The building industry is responsible for about 40% of emissions and harmful impact on the environment. That is more than the share of any other sector of activity. That is why we as architects have a big responsibility in taking seriously the potential that we have in influencing decisions regarding material and structural choices related to the buildings design. The materials we use for building and how we use them make a big difference to sustainability. As a natural, locally available, renewable and recyclable material wood has a great potential in our effort to find ways of reducing the burden on the environment.

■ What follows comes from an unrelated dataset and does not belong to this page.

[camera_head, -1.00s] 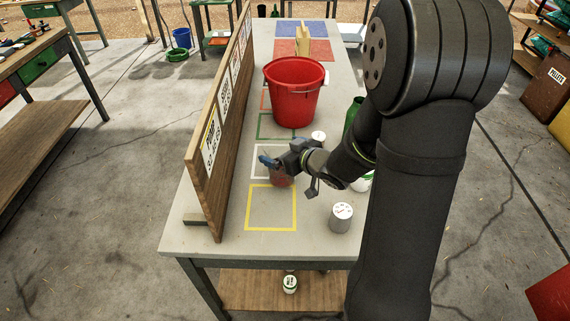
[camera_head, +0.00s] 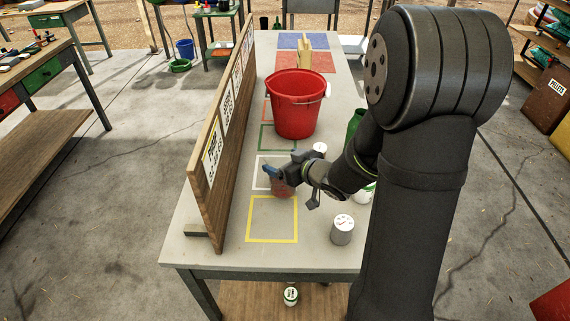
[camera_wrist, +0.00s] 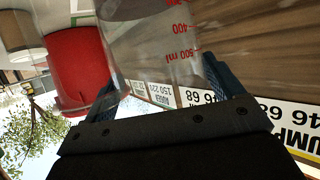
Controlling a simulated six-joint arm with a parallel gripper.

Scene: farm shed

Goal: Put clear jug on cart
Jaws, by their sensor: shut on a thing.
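The clear jug (camera_wrist: 150,40), with red millilitre marks, is between the two blue fingers of my gripper (camera_wrist: 165,75) in the wrist view. In the head view, my gripper (camera_head: 276,174) is over the white outlined square (camera_head: 262,186) on the workbench (camera_head: 325,258), shut on the jug (camera_head: 283,188), which is small and partly hidden there. I cannot tell whether the jug's base touches the bench. No cart is clearly recognisable; a grey metal frame (camera_head: 312,5) stands beyond the bench's far end.
A red bucket (camera_head: 296,108) stands behind the jug. A white-topped can (camera_head: 342,230) is at the front right. A wooden sign board (camera_head: 222,140) runs along the bench's left side. A green bottle (camera_head: 354,122) is partly hidden by my arm. The yellow square (camera_head: 272,220) is empty.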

Working with wood and mass timber to explore its potential for developing ecologically and socially sustainable solutions to the contemporary needs of urban housing and public buildings is a key focus in the work of the office. We are also interested in developing new systems of flexibly customizable modularity. The Puukuokka Block by OOPEAA is an illustration of the potential of a system of volumetric modules made of CLT in creating multi-story apartment buildings with a fully wooden frame and structure. The Global Concept for the Allas Sea Pool Family developed by OOPEAA is an example of the applying the modular principle in a scalable concept with the capacity for flexible adaptation for sites in different parts of the world.

Research

There is an active focus on research and development at OOPEAA. We are interested in exploring the potential of finding optimal solutions that support both the social and ecological aspects of sustainability while simultaneously being economically efficient in a long-term perspective. In recent years, our interest in finding ways to optimize the use of material and create solutions that are architectonically and technically sustainable has led to our involvement in research projects with a focus on sustainability. Most recently, we have initiated a research and development project for a web based evaluation tool to assess the impact of the material and structural choices on the ecological sustainability of a building project that could be used already in the early stages of concept design in order to help to guide the design process. The working name for the tool is Life Cycle Visualizer. There is also an ongoing focus on exploring the potential of modularity and the application of mass timber as a sustainable solution to the needs of urban housing and public buildings.